1877: The State Fair in Lincoln closed with a parade of prize stock before a crowd of 6,000. For the first time, Lincoln churches set up food stands on the fairgrounds.

1887: The Rapid Transit Lines had installed steam motors on 12th Street. The motors made a lot of noise and bothered Lincoln business owners.

1897: The last State Fair to be held in Omaha barely managed to meet expenses.

1907: Hunters who killed nine quail near North Platte were fined $90 for violating state game laws.

1917: When a volunteer in the Scotts Bluff County draft office recorded exempted men in the not-exempt column, a small-scale riot erupted.

1927: Thurston County Sheriff's Deputy William Adams, 45, was shot to death by a Pender jail escapee.

1937: A delegation of 40 members of the Nebraska American Legion left for the legion convention in New York City.
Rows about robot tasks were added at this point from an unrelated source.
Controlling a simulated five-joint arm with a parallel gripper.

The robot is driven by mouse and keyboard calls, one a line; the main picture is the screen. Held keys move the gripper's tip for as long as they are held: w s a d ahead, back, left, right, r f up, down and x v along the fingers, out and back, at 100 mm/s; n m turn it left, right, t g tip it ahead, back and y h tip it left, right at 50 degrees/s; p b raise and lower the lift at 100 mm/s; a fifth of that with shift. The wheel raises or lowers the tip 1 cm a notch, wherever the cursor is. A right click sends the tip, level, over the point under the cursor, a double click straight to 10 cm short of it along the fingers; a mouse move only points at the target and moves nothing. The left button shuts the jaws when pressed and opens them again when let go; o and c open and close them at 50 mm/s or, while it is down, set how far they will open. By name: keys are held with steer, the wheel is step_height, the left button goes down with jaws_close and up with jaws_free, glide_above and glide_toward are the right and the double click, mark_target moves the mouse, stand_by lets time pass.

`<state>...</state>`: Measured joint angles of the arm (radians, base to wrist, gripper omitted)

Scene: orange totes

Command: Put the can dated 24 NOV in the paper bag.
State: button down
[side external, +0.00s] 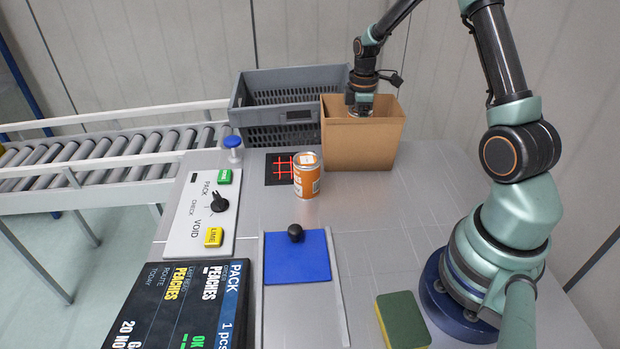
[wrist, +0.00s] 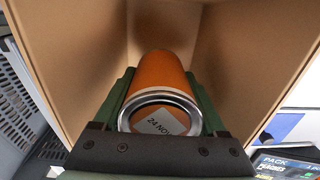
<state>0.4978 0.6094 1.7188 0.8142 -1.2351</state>
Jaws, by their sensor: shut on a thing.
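The paper bag (side external: 362,143) is a brown open-topped box shape standing at the back of the table. My gripper (side external: 360,101) reaches down into its mouth, and the fingers are hidden behind the bag's front wall in the side view. In the wrist view my gripper (wrist: 160,112) is shut on an orange can (wrist: 160,72) with a label on its end reading "24 NOV". The bag's inner walls (wrist: 230,45) surround the can. I cannot tell whether the can touches the bag's bottom. Another orange can (side external: 307,177) stands upright on the table in front of the bag.
A grey crate (side external: 270,92) stands left of the bag. A panel with PACK/VOID switch (side external: 205,215), a blue sliding plate (side external: 297,262), a sponge (side external: 402,318) and a dark display (side external: 180,310) lie nearer. A roller conveyor (side external: 100,158) is at left.

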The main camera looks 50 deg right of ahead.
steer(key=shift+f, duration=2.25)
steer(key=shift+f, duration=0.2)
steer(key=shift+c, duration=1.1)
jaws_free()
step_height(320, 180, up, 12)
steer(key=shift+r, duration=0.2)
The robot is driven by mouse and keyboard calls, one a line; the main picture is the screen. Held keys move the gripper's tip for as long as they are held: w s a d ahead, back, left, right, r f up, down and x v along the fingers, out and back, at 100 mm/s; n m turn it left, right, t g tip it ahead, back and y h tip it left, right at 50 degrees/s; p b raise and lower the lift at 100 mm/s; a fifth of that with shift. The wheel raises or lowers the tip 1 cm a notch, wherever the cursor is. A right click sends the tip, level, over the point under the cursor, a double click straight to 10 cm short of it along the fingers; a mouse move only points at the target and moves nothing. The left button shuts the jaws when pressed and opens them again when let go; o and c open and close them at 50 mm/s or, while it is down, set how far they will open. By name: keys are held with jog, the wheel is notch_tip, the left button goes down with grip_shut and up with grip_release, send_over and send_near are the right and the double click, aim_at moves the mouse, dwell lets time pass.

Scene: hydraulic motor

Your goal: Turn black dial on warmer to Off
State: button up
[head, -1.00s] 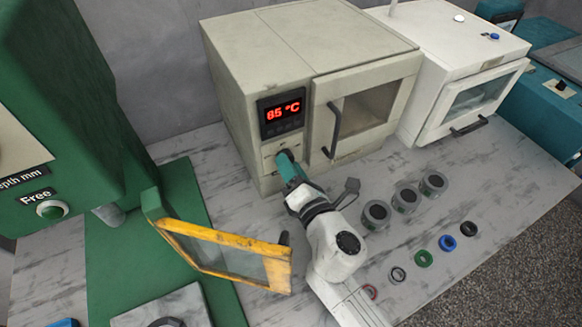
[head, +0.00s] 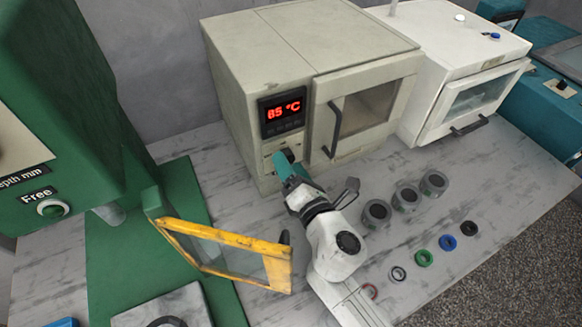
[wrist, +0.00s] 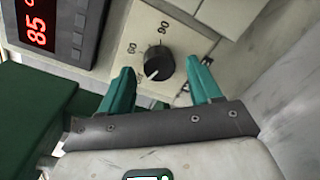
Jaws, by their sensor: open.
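The warmer (head: 240,85) is a beige box with a red display (head: 280,112) reading 85 °C. In the wrist view, its black dial (wrist: 160,64) sits on a pale panel with the markings 60 and 90. A white pointer mark on the dial points to the lower left of the picture. My gripper (wrist: 158,72) is open, with one teal finger on each side of the dial and the tips close to the panel. I cannot tell whether they touch the dial. In the head view, my gripper (head: 283,160) largely hides the dial.
The warmer's door handle (head: 333,130) is right of my gripper. A yellow-framed guard (head: 225,250) on a green machine (head: 80,130) stands left of my arm. Several grey cylinders (head: 377,212) and coloured rings (head: 424,258) lie on the table to the right.

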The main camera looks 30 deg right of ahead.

1947: Five thousand people attended the rededication of the Lincoln Municipal Airport.

The election commissioner's office in Lincoln was to remain open Thursday evening so late shoppers could register to vote.

1957: Consumers Public Power District and the Atomic Energy Commission signed a contract to build a nuclear power station at Hallam.

1967: Four College View boys, ranging in age from 8 to 11, were killed when the warhead of an air-to-air military missile exploded while they were playing with it. Investigation indicated the shell had been brought to Lincoln as a military souvenir.

1977: Former President Gerald Ford addressed University of Nebraska-Lincoln political science classes, visited the tractor testing laboratory and attended a University of Nebraska Foundation luncheon.

1987: Final preparations were made for the Farm Aid III concert at Memorial Stadium.

1997: Nearly eight months after Sigma Chi Epsilon fraternity set fire to a cross on the outskirts of town as part of an initiation ceremony, sparking concern over hidden racism on the University of Nebraska-Lincoln campus, UNL officials, who initially remained silent but later condemned the act when criticized, said the school learned valuable lessons from the incident.

2007: Thirty-six years after the first Saturday and Sunday dances were held at the Flying V Ballroom in Utica, the fixtures are being put up for auction. The dance floor and the building are not for sale. The Tommy Orchestra, Guy Lombardo’s Band and the Lawrence Welk Orchestra all played at the ballroom.

Connie Yori, Nebraska women’s basketball coach, has signed a five-year contract totaling $375,000 annually. Yori’s new deal replaces her original contract that was set to expire June 30, 2008 and is retroactive to July 1, 2007.